(Stored items)
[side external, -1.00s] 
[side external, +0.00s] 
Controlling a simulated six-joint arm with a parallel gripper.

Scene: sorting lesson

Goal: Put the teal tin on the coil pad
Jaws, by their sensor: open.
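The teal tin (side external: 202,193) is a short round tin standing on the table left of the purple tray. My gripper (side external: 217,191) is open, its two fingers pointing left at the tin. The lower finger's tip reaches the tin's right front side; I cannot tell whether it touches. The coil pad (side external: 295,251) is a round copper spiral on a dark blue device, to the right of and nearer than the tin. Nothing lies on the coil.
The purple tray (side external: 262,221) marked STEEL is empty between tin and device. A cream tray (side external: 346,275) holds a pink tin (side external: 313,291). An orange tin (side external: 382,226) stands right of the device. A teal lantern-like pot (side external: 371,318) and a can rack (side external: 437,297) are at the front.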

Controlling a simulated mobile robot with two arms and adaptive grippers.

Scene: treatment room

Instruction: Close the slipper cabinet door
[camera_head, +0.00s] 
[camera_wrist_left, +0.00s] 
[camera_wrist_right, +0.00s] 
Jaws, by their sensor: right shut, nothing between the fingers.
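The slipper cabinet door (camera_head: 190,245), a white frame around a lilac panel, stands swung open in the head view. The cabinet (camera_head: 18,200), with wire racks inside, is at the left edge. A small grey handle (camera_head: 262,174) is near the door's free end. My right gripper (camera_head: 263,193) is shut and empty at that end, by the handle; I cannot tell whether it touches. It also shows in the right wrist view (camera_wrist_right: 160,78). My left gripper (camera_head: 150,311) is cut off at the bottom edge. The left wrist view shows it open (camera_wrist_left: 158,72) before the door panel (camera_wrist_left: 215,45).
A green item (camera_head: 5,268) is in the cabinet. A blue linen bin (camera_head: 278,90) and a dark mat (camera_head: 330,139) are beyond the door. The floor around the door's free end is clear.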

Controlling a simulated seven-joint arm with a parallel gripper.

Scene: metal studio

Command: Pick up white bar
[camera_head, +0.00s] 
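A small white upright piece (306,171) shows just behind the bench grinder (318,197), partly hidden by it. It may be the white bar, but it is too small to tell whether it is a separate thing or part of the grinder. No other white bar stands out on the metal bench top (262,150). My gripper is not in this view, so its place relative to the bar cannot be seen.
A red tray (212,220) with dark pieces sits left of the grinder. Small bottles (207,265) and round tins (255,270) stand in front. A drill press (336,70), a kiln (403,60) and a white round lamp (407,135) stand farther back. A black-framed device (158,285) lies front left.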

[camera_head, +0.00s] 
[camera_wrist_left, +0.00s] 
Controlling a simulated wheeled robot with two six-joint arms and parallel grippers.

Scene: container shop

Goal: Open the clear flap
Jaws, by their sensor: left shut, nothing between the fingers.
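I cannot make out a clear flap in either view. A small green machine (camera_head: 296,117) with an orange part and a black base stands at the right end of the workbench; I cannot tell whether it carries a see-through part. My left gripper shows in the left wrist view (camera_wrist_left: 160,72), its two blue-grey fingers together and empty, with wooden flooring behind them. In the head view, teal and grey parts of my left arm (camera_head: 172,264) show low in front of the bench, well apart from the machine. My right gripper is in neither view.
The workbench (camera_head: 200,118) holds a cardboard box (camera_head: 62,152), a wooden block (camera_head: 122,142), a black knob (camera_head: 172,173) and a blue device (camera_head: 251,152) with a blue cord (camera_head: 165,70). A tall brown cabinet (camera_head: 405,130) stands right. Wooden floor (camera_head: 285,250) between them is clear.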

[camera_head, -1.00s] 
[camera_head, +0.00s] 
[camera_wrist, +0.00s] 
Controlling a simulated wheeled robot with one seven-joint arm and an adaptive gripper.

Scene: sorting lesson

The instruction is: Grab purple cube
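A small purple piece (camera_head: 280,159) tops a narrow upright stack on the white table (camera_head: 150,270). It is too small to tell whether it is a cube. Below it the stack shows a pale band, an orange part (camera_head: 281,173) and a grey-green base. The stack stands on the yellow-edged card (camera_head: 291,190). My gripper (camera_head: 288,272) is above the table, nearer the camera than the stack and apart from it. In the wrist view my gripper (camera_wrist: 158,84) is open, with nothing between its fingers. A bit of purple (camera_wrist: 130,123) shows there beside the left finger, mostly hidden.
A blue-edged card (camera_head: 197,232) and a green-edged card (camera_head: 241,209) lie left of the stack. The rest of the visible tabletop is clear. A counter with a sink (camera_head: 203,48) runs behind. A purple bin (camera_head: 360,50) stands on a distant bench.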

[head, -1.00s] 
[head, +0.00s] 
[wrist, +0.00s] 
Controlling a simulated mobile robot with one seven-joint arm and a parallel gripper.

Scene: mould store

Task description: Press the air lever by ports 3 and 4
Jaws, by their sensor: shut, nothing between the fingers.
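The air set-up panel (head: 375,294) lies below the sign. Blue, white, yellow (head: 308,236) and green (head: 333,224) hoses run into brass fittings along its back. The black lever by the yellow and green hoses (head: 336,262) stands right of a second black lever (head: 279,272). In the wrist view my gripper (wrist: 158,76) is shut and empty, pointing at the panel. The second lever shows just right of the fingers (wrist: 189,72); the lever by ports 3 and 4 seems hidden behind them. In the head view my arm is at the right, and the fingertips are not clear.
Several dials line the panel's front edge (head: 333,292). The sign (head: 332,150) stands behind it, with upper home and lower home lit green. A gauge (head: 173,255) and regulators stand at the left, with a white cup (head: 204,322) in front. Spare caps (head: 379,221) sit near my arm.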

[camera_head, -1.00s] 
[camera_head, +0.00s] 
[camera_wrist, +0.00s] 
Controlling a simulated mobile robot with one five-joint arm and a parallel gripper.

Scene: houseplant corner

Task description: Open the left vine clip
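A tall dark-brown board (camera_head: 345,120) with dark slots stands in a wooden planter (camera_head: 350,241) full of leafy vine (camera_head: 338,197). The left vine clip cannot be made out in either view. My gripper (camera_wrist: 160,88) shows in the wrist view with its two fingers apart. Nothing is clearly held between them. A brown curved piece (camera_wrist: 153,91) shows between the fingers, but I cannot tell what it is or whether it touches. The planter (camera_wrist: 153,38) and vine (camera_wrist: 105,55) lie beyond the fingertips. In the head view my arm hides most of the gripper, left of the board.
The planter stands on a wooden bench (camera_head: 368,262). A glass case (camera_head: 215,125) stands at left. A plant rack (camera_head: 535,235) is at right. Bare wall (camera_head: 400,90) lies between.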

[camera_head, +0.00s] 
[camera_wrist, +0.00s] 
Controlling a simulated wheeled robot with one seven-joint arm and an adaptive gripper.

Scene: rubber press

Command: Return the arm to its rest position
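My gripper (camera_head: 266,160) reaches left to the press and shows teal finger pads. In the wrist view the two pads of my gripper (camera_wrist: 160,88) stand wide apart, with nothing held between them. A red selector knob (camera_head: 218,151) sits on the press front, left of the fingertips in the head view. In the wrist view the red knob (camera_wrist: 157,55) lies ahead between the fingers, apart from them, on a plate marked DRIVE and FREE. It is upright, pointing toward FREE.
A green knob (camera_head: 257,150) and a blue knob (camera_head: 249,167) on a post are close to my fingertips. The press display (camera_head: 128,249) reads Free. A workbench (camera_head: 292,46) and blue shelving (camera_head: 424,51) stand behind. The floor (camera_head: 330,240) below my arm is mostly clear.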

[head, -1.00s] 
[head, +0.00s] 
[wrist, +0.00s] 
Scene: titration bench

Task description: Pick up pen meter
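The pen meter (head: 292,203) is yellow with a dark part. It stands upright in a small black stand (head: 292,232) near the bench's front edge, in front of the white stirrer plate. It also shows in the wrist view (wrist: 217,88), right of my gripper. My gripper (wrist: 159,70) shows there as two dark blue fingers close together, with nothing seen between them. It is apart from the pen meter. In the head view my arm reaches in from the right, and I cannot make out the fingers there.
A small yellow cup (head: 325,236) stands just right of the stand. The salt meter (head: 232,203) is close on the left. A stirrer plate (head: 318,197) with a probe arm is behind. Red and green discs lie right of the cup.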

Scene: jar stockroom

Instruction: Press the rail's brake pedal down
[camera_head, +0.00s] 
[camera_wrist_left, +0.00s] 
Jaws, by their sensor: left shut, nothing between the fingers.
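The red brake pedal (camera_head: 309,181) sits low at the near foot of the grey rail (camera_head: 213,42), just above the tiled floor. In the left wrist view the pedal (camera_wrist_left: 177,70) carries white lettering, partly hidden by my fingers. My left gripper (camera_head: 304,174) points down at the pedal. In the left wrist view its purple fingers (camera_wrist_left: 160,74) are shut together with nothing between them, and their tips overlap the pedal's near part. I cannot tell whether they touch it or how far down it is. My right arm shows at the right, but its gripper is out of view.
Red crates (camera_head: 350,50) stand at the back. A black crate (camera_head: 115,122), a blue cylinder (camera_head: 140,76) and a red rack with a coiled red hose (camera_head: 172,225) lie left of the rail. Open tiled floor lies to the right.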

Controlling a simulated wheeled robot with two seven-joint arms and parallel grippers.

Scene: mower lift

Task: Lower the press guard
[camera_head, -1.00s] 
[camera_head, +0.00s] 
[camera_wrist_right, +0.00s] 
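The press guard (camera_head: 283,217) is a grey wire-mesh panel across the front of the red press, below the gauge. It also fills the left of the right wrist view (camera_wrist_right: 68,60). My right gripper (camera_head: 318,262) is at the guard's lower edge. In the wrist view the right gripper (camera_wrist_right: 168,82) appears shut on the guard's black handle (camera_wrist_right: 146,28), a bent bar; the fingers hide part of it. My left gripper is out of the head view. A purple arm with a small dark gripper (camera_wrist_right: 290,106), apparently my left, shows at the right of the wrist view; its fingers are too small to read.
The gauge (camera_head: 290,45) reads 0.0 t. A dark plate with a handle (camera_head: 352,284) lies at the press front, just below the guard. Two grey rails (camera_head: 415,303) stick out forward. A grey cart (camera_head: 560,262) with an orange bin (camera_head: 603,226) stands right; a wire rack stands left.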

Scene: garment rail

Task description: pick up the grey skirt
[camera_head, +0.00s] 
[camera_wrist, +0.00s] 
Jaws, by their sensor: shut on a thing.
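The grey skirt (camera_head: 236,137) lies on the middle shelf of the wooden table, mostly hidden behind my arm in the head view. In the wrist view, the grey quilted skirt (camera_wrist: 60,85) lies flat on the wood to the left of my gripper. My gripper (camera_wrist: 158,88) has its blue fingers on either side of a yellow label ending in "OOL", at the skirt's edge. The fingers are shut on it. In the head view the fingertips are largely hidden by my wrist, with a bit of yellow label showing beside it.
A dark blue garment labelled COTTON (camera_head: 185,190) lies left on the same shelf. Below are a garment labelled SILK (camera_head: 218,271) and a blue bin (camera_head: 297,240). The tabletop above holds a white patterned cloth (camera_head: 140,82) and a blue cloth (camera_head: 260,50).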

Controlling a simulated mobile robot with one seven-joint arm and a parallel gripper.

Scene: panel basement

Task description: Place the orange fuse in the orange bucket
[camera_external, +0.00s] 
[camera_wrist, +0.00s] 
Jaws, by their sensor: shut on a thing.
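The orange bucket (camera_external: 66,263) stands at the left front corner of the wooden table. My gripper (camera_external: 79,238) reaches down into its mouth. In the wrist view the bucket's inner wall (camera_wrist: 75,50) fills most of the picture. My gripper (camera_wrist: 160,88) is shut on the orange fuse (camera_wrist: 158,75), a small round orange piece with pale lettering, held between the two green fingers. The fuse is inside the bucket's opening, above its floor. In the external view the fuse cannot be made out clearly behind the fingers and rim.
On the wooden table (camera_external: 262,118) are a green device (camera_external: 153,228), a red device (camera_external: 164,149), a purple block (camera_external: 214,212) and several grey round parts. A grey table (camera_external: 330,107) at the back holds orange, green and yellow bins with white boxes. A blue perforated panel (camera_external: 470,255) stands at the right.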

# What the task requires
Scan the entries above for the word "Goal" and collect each line holding it.

# Response below
Goal: Put the teal tin on the coil pad
Goal: Open the clear flap

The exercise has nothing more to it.